§ **EXERCISE DIRECTIONS**
Repeat every line of the listing below exactly, minus the pictures.

§ **DATA PROVIDED**
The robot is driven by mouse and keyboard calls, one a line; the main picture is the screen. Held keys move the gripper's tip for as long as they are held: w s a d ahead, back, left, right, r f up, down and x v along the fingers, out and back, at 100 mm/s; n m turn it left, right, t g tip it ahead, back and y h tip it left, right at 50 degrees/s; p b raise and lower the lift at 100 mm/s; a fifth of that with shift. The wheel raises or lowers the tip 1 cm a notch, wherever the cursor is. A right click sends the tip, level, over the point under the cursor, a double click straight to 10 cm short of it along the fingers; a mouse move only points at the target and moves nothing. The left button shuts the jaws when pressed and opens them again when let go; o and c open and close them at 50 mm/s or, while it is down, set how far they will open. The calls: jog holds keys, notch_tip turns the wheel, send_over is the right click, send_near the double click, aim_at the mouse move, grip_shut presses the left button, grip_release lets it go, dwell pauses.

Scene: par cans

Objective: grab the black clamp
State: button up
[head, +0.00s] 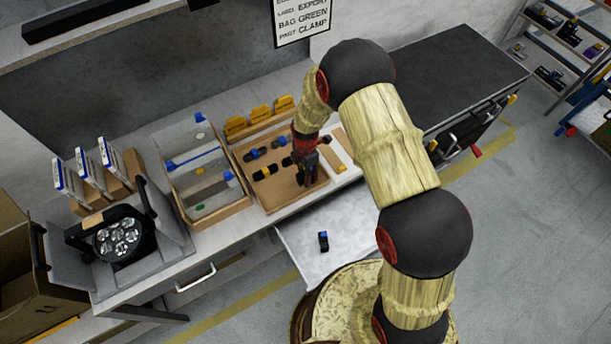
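My gripper (306,178) points down over the right part of a wooden tray (284,201). It is small and dark in this view, so its opening and anything between its fingers are not clear. Several small dark clamps lie in the tray to the left of my gripper. Some show blue, such as a dark-blue clamp (251,155), and one is black and yellow (265,172). Another small black piece with a blue top (323,241) stands apart on the white surface in front of the tray. I cannot tell which one is the plain black clamp.
A divided bin with blue-marked bags (197,170) stands left of the tray. Yellow pieces (260,113) line the tray's back. A round multi-lamp light (118,238) and upright white boxes (88,172) are farther left. The white surface (330,262) is mostly clear.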

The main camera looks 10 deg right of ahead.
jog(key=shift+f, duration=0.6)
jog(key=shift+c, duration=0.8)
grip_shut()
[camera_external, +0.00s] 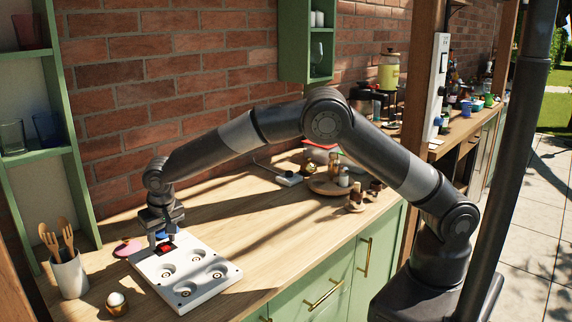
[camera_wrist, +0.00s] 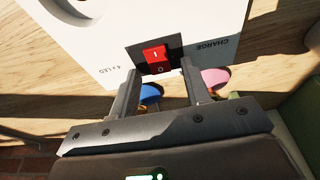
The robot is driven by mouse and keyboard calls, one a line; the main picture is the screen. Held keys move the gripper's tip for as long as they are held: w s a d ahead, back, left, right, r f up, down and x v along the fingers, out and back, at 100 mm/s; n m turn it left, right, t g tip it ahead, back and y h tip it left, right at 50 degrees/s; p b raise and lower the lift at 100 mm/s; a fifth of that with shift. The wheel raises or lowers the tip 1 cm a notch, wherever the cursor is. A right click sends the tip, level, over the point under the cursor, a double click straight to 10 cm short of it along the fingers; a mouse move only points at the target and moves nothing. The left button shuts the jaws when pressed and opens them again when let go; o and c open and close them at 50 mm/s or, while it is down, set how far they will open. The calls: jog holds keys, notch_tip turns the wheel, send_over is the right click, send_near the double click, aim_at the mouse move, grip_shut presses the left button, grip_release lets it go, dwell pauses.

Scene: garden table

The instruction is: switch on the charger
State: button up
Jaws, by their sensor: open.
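The charger (camera_external: 205,284) is a white slab with several round sockets, lying on the wooden counter at the left. Its red rocker switch (camera_external: 166,249) sits on a dark patch near the slab's back edge. In the wrist view the switch (camera_wrist: 156,59) carries "I" and "O" marks, with "CHARGE" and "4 x LED" printed beside it. Which side is pressed I cannot tell. My gripper (camera_wrist: 160,68) is open and empty, its fingers on either side of the switch's near end. In the external view my gripper (camera_external: 166,238) points down over the switch; contact is not clear.
A blue object (camera_wrist: 151,91) and a pink object (camera_wrist: 215,77) lie just beyond the charger's edge. A utensil cup (camera_external: 69,275) and an egg in a holder (camera_external: 116,302) stand left of the charger. A round wooden board (camera_external: 325,186) with small bottles is farther right along the counter.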

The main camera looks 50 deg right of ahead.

§ **CORRECT OUTPUT**
The robot is driven by mouse and keyboard calls, one a line; the main picture is the screen. Held keys move the gripper's tip for as long as they are held: w s a d ahead, back, left, right, r f up, down and x v along the fingers, out and back, at 100 mm/s; n m turn it left, right, t g tip it ahead, back and y h tip it left, right at 50 degrees/s; p b raise and lower the lift at 100 mm/s; a fifth of that with shift. The wheel raises or lowers the tip 1 cm a notch, wherever the cursor is. A right click sends the tip, level, over the point under the cursor, a double click straight to 10 cm short of it along the fingers; a mouse move only points at the target and moves nothing. The left button shuts the jaws when pressed and opens them again when let go; o and c open and close them at 50 mm/s or, while it is down, set how far they will open. The calls: jog holds keys, notch_tip turns the wheel, send_over is the right click, send_near the double click, aim_at the mouse move, grip_shut presses the left button, grip_release lets it go, dwell pauses.

Scene: par cans

Objective: grab the black clamp
State: button up
[head, +0.00s] 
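My gripper (306,178) points down over the right part of a wooden tray (284,201). It is small and dark in this view, so its opening and anything between its fingers are not clear. Several small dark clamps lie in the tray to the left of my gripper. Some show blue, such as a dark-blue clamp (251,155), and one is black and yellow (265,172). Another small black piece with a blue top (323,241) stands apart on the white surface in front of the tray. I cannot tell which one is the plain black clamp.
A divided bin with blue-marked bags (197,170) stands left of the tray. Yellow pieces (260,113) line the tray's back. A round multi-lamp light (118,238) and upright white boxes (88,172) are farther left. The white surface (330,262) is mostly clear.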

The main camera looks 10 deg right of ahead.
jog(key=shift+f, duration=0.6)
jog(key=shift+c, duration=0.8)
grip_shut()
[camera_external, +0.00s] 
[camera_wrist, +0.00s] 
The robot is driven by mouse and keyboard calls, one a line; the main picture is the screen. Held keys move the gripper's tip for as long as they are held: w s a d ahead, back, left, right, r f up, down and x v along the fingers, out and back, at 100 mm/s; n m turn it left, right, t g tip it ahead, back and y h tip it left, right at 50 degrees/s; p b raise and lower the lift at 100 mm/s; a fifth of that with shift. The wheel raises or lowers the tip 1 cm a notch, wherever the cursor is. A right click sends the tip, level, over the point under the cursor, a double click straight to 10 cm short of it along the fingers; a mouse move only points at the target and moves nothing. The left button shuts the jaws when pressed and opens them again when let go; o and c open and close them at 50 mm/s or, while it is down, set how far they will open. The calls: jog holds keys, notch_tip turns the wheel, send_over is the right click, send_near the double click, aim_at the mouse move, grip_shut presses the left button, grip_release lets it go, dwell pauses.

Scene: garden table

The instruction is: switch on the charger
State: button up
Jaws, by their sensor: open.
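The charger (camera_external: 205,284) is a white slab with several round sockets, lying on the wooden counter at the left. Its red rocker switch (camera_external: 166,249) sits on a dark patch near the slab's back edge. In the wrist view the switch (camera_wrist: 156,59) carries "I" and "O" marks, with "CHARGE" and "4 x LED" printed beside it. Which side is pressed I cannot tell. My gripper (camera_wrist: 160,68) is open and empty, its fingers on either side of the switch's near end. In the external view my gripper (camera_external: 166,238) points down over the switch; contact is not clear.
A blue object (camera_wrist: 151,91) and a pink object (camera_wrist: 215,77) lie just beyond the charger's edge. A utensil cup (camera_external: 69,275) and an egg in a holder (camera_external: 116,302) stand left of the charger. A round wooden board (camera_external: 325,186) with small bottles is farther right along the counter.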

The main camera looks 50 deg right of ahead.

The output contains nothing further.